If, after you have entered the land that the Eternal your God has assigned to you,
and taken possession of it and settled in it, you decide, “I will set a king
over me, as do all the nations about me… set a king over yourself.... (Deuteronomy
17:14-15a; trans. JPS 2023 on Sefaria)
These verses are a
classic example of the multivalence of verb tenses in Biblical Hebrew. Is there
a commandment to appoint a king or is there permission to appoint one, if the
people insist? The question arises already in the days of the judges, when the
people indeed ask for a king, and God agrees with frustration and sadness: “The
Eternal replied to Samuel, “Heed
the demand of the people in everything they say to you. For it is not you that
they have rejected; it is Me they have rejected to rule over them” (I Samuel
8:7; trans. JPS 2023 on Sefaria).
This is the beginning
of a controversy that continues in rabbinic literature and to this day.
Instead of reviewing
the development of the debate over the generations, I will present several modern
sources that examine the question in a world in which most countries in the
world are not ruled by monarchs, even if they have a royal house with symbolic
powers.
Rabbi Hayim David
Halevi (1924-1998), Chief Rabbi of Tel Aviv-Jaffa and recipient of the Israel
Prize for Torah Literature, saw the openness of the Torah’s text as positive
and appropriate:
There is a particular realm in the Torah in
which matters are deliberately presented ambiguously and vaguely. In no way can
one find in the Torah a clear political or economic regime. Even the section on
kings is presented so ambiguously as to have caused disagreement amongst our
Sages in the Talmud about whether or not it is a commandment at all, or merely
something permitted.…. In my opinion, this is a great strength of the Torah --
that it does not have a clearly defined regime, neither political nor economic.

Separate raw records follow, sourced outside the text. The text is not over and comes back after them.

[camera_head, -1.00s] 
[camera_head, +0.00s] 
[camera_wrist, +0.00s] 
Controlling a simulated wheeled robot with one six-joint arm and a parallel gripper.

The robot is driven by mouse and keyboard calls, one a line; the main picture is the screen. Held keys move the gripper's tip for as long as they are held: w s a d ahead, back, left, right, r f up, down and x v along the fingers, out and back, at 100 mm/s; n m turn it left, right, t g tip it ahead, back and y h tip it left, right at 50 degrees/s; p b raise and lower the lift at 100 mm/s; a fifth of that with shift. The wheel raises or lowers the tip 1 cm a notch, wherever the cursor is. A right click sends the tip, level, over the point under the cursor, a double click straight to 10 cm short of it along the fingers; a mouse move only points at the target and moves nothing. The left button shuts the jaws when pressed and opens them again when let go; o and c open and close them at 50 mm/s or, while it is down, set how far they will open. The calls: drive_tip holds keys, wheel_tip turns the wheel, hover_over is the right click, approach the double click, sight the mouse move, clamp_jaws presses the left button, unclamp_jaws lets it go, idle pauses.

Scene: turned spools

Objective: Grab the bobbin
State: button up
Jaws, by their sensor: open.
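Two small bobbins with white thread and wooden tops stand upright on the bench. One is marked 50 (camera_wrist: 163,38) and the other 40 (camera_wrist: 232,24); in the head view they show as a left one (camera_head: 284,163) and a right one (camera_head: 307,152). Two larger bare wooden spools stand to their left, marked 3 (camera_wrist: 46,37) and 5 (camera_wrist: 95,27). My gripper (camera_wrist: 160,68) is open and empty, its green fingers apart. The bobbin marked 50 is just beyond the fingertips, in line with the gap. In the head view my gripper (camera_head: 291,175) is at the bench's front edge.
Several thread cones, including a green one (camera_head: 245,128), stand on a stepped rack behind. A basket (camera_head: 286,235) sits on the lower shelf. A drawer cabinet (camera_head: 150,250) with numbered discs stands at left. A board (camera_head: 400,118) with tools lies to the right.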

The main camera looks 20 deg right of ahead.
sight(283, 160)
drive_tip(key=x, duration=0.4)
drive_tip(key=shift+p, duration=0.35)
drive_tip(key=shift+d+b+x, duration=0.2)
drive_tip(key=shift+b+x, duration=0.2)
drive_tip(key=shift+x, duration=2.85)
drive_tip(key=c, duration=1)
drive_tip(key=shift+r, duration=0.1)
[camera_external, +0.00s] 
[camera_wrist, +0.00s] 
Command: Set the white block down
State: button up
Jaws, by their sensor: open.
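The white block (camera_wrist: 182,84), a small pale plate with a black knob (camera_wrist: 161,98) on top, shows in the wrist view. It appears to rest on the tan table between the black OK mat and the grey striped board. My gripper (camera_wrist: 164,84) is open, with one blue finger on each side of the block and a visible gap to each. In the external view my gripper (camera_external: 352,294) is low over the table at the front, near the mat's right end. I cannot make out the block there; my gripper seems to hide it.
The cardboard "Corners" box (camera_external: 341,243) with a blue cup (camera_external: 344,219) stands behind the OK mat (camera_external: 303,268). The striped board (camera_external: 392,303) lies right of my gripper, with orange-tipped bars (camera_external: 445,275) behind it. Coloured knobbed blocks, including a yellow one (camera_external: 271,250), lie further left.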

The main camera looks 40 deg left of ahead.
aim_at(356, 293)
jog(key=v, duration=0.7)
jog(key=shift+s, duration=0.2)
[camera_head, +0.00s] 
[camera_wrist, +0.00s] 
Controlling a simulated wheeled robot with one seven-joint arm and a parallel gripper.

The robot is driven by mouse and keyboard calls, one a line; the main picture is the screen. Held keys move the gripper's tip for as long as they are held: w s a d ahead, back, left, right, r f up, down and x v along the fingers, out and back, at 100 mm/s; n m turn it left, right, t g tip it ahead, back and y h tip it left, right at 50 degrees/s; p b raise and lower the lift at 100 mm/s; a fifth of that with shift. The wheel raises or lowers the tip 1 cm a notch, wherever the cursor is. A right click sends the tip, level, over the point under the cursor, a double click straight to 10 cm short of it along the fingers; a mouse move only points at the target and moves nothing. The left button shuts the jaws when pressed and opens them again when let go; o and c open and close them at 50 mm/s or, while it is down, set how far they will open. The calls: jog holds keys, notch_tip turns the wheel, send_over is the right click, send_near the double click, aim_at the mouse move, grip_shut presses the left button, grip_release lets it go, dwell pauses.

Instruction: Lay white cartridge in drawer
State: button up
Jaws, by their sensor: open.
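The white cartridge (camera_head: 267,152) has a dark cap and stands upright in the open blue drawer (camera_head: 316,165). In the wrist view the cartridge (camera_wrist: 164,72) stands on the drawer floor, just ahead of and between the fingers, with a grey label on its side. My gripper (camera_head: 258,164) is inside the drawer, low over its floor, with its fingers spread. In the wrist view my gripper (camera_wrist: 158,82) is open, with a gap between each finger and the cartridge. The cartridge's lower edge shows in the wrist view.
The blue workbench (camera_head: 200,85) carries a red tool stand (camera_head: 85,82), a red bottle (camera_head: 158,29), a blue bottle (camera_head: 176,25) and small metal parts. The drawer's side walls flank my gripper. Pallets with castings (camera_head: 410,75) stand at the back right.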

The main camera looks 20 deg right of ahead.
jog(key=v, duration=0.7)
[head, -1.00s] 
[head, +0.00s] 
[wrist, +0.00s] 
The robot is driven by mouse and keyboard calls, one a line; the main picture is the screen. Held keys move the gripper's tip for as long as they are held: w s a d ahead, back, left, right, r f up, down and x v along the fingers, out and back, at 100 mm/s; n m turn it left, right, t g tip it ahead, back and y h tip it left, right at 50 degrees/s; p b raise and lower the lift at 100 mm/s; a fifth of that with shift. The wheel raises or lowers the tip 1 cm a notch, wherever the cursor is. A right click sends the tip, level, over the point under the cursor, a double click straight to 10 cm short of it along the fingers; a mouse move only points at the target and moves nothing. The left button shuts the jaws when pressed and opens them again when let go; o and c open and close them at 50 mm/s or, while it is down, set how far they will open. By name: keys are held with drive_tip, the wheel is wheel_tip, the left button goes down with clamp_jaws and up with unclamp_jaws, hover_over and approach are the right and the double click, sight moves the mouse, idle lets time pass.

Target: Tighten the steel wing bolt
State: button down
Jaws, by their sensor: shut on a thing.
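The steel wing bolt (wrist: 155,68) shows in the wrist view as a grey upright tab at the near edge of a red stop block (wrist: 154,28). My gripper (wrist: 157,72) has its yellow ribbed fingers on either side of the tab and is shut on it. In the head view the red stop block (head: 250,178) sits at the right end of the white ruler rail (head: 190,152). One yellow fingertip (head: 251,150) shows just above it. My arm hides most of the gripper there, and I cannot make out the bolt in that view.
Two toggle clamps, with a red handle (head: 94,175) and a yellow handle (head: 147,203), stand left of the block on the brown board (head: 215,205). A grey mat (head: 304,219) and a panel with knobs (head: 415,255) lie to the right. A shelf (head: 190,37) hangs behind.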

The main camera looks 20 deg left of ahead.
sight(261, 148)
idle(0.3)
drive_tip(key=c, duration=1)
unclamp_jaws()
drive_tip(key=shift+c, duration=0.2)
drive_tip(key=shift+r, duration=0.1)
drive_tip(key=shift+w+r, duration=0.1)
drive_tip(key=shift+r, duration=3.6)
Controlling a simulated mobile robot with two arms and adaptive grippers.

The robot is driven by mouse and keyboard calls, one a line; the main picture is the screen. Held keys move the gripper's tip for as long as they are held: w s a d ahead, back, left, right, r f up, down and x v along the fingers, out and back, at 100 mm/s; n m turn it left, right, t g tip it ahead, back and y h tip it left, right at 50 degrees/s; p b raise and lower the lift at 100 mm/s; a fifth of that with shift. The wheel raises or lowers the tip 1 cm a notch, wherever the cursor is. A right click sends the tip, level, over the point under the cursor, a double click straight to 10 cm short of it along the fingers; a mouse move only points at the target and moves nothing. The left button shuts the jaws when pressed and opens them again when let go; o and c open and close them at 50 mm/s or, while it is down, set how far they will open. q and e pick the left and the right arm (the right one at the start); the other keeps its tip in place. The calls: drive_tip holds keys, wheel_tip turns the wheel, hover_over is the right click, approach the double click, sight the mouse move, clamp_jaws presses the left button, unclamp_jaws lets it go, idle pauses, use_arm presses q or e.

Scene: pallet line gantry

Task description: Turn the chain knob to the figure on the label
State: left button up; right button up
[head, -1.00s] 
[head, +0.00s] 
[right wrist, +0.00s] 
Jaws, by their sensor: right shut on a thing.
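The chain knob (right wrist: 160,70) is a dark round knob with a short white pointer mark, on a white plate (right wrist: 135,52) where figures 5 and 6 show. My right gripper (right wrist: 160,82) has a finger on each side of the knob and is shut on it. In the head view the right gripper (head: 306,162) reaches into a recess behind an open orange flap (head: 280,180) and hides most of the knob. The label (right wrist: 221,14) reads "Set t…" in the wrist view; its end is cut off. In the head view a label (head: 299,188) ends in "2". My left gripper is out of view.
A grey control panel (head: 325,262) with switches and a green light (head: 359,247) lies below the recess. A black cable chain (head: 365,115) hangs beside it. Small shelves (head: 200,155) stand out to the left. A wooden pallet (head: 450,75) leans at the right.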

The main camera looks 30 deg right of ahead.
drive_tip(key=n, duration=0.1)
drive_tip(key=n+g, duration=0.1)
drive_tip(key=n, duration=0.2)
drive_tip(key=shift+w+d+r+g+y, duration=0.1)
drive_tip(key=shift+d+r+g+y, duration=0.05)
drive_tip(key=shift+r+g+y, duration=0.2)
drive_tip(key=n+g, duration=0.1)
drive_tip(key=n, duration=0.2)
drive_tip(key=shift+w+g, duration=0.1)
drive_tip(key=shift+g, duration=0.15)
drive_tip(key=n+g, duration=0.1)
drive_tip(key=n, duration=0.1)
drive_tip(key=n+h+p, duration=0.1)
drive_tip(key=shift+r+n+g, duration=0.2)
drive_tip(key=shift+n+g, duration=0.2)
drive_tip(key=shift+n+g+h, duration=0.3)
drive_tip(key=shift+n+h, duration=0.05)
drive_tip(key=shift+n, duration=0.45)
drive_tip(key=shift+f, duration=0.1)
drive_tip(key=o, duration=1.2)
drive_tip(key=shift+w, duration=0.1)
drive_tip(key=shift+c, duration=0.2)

There are two reasons for this: a) By the very nature of these domains of life, they are given
to change from era to era, and God’s Torah is eternal, and thus intentionally
refrained from determining these areas in too fixed and defined a way. b) The
Torah did not want to force the nation to conduct itself, in its secular life,
according to a particular regime; it left that decision up to the nation’s free
will in these areas (Aseh
Lekha Rav, vol. 3; trans. Rabbi Shai Held).[1]
Rabbi She’ar-Yashuv
Cohen (1927-2016), the Chief Rabbi of Haifa, went a step further, warning that
any effort to implement previous models in a changing world would not end well:
Anyone
who thinks it is possible to take the paragraphs from Maimonides’ Mishneh
Torah and turn them into state law as they are, without taking
circumstances into account, is not only an ignoramus but has gone astray and is
leading others astray too.… It is impossible to make rulings today based on
ancient formulations, without taking into account the changes that hav
e taken
place between then and now” (Bein
Demokratiyah Le-Yahadut: Diyyun; trans. Rabbi Shai Held).
Rabbi Yehuda Shaviv
(1941-2018), of Yeshivat Har Etzion, emphasized the words “as do all the
nations,” when he wrote:
If
the nation wants to adapt for itself an institutional system of government as
is accepted in other nations, it may do so; and this permission receives the
heavenly seal of approval and becomes a commandment…. In modern times, when
humanity believes it more appropriate to govern by direct representation, then
this will be the commandment… (Democracy
and Judaism; trans. Rabbi Shai Held).
First Knesset session in its permanent building, Aug. 1966. |
Who knows better than Israelis of the 2020s that democracy has many challenges? Therefore, I would like to conclude with the words of Rabbi Chaim Hirschensohn (Safed, 1857–Hoboken, New Jersey, 1935). Hirschensohn was among the founders of religious Zionism in the Land of Israel but was forced to emigrate when he was placed under a ban due to his radical views (e.g., he supported teaching secular subjects, like mathematics in Hebrew, and women’s suffrage). In response to discussions at the Zionist Congress in 1918, he began to develop a halachic framework for a Jewish democratic state.[2] He categorically rejected the possibility of crowning a human king over the people in the twentieth century. If there is no king, there must be a legislature, and it is necessary to prevent it from passing unreasonable laws that the public cannot abide. Therefore, he made a very original suggestion:
It
is surely appropriate for the legislature to have special psychiatrists
on staff to monitor the mental state of legislators. Each time a new law is
passed but before it takes effect, it will not be published unless the doctors
examine the legislators leaving the plenum and agree that they were of healthy
mind (Eilu
Divrei HaBrit, vol. 3, p. 63;
trans: SMZ).
What would we do with a little governmental sanity?
[1]
Similar Ideas have been expressed by Rabbi Moshe Tzvi Neria, Rabbi Naftali Rothenberg
and others. For a broader perspective on these issues, see Rabbi Shai Held, Judaism and Democracy: Encounters, Obstacles, Possibilities.